Mayor Frank Jackson wants answers
James W. Wade III | 12/3/2012, 10:32 a.m.
CLEVELAND - Mayor Frank Jackson expects the use of deadly force and high-speed chase investigation to take months, while noting if protocol was followed he will fully support officers. But if they violated the rules, there will be consequences.
The investigation into if the shooting was justified is being handled by East Cleveland police, because the high-speed chase turned deadly shooting happened in their jurisdiction.
"As a city, we have worked hard over the past seven years I've been mayor to have trust and mutual respect between police officers and the community," said Jackson. "We put policies in place for our officers and supervisors to make tough decisions."
Looking into if the officers followed department policies and procedures will be handled by Cleveland Police Department's administrative review process.
Jackson is asking CPD to look at specifics:
supervision of pursuit
how long it lasted
the number of officers involved in the final incident
whether or not proper tactics were used that could have prevented the use of deadly force
"If they followed policies and procedures, they have our full support," explained Jackson. "If they (violated them), there will be consequences...and we will see what administrative actions we can take."
It's expected both investigations will take several months, if not a year, to complete.
Meanwhile, police continue searching for shell casings along the shoreway.

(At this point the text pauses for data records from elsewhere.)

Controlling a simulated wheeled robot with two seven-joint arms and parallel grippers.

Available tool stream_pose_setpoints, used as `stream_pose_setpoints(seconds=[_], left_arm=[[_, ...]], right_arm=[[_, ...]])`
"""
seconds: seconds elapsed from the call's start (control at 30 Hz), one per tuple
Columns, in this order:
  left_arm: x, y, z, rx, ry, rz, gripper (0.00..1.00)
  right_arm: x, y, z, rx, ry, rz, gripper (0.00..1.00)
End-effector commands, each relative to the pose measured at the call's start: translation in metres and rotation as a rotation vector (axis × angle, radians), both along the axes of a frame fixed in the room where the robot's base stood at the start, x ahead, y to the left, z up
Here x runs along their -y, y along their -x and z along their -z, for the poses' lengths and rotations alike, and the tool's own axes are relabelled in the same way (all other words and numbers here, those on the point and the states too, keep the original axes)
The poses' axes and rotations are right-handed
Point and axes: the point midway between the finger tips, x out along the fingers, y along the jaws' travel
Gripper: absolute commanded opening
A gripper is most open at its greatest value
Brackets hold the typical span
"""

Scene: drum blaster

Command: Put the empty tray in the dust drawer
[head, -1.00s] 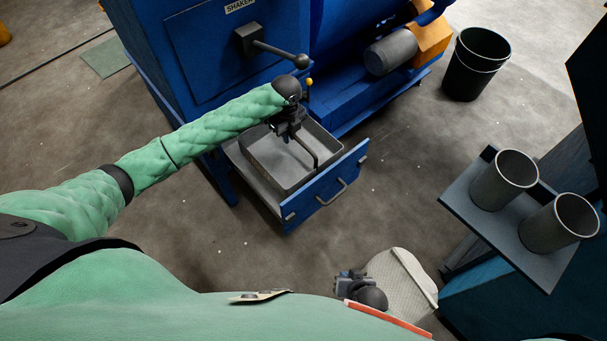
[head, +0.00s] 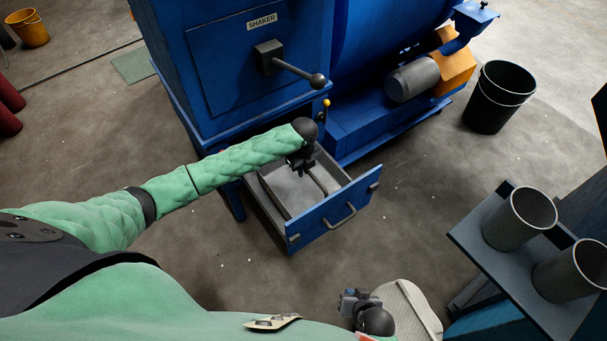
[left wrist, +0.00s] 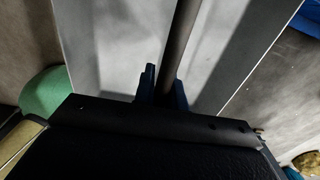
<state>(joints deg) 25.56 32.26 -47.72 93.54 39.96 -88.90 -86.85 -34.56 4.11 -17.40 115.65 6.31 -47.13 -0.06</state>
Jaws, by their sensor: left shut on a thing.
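The empty grey tray (head: 288,188) is inside the pulled-out dust drawer (head: 309,230), which has a blue front with a bar handle. The tray's walls sit down between the drawer's sides; I cannot tell whether its underside rests on the drawer floor. My left gripper (head: 302,166) is over the tray, shut on its dark bar handle (head: 318,181). In the left wrist view, the blue fingers (left wrist: 163,88) are around the bar (left wrist: 183,40), with the pale tray (left wrist: 117,50) beneath. My right gripper (head: 352,300) is low near my body, away from the drawer; its jaws are unclear.
The blue shaker cabinet (head: 215,95) with a lever (head: 295,70) stands behind the drawer. A black bucket (head: 490,100) stands at the right. Two grey cups (head: 518,218) stand on a shelf (head: 480,235) at the right. The floor before the drawer is clear.

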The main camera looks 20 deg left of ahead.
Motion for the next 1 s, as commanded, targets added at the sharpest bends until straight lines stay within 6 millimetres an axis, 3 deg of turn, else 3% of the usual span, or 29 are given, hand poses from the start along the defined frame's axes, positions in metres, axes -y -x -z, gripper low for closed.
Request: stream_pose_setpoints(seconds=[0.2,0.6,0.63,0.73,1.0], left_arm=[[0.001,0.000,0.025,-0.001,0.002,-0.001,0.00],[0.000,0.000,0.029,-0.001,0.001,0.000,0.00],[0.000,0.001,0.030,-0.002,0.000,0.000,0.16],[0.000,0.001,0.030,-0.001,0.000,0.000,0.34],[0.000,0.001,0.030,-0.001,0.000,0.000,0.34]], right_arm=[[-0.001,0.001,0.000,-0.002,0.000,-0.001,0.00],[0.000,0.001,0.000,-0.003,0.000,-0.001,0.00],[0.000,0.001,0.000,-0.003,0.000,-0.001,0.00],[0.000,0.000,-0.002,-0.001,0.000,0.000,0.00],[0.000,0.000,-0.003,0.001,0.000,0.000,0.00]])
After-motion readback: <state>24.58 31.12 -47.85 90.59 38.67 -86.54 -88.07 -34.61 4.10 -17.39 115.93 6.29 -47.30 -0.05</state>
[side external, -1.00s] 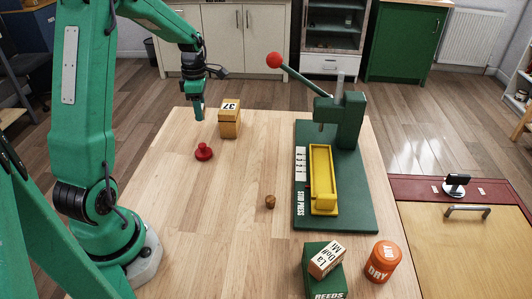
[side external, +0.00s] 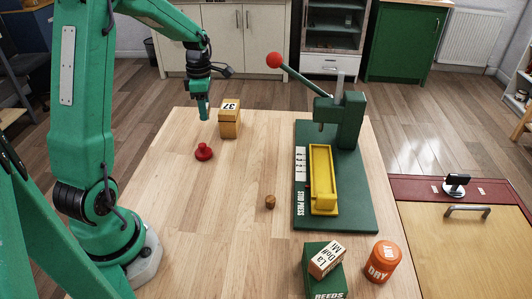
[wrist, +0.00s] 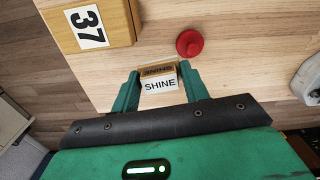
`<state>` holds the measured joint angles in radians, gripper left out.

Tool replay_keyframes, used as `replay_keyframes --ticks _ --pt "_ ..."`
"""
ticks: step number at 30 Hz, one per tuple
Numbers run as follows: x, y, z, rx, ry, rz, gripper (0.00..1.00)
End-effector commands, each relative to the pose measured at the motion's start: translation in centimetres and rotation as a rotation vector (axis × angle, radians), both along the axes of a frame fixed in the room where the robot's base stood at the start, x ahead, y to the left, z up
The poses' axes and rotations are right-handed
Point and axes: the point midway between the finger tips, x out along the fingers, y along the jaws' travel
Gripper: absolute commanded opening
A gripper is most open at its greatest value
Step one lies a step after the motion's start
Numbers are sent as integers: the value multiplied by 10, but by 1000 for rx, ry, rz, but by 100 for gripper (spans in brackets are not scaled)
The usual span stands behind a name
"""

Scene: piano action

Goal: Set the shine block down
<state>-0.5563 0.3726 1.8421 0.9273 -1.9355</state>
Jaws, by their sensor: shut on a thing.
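The shine block (wrist: 160,85), small with a white SHINE label and a tan end, sits between the two green fingers of my gripper (wrist: 159,71) in the wrist view. My gripper is shut on it. In the side external view my gripper (side external: 204,114) points down near the far left of the table, just left of the yellow-brown box marked 37 (side external: 229,125). The block cannot be made out there. Whether the block touches the table is unclear.
A red knob-shaped piece (side external: 204,152) stands nearer the camera than my gripper. A small brown piece (side external: 270,201) lies mid-table. The green stud press (side external: 343,200) holds a yellow tray on the right. A REEDS box (side external: 325,280) and orange tub (side external: 384,262) stand in front.

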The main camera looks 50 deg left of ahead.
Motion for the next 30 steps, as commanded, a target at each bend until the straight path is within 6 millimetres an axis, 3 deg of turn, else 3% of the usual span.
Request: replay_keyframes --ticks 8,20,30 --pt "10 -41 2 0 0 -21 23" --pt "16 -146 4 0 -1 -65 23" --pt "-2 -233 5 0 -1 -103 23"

No gun was found inside the suspects' car involved.
Cleveland Police Chief Michael McGrath said there was a reason searching the chase route began over the weekend.
"We had to wait for (East Cleveland police) to get up to speed. We wanted to listen to all audio tapes carefully to see if we could hear if something was thrown from the vehicle. We started looking Saturday and continued today."
Radio tapes from the ordeal are expected to be released no later than Tuesday morning.
Another question that remains unanswered is if Cleveland officers can join a pursuit without a supervisor's permission, something McGrath said will be looked at during the administrative review. The policy is updated every other year.
Jackson noted it "would serve us well to have dash cams in all vehicles," but said it hasn't happened due to budgetary issues. He feels that would've helped them better piece together the chase, why it lasted 22 minutes and why so many rounds were fired after.
"We recognize there's a problem. As we evaluate what we could have done better, of course, that will be one of the things we will be looking at," explained Jackson. He also mentioned equipping officers with body cameras, creating a pilot program.
Of the known 13 officers involved, 12 which were white and one who was Hispanic, none have been interviewed yet, but all are due back to work Tuesday. They'll be placed in a wellness program on restricted duty status for the net six months, if not longer.
"There are two very sensitive investigations," noted Jackson.
"Why were 137 shots fired? Why did the pursuit take 22 minutes? I don't have the answers. We have to answer them and we will," said McGrath, who's confident his command structure currently in place works effectively.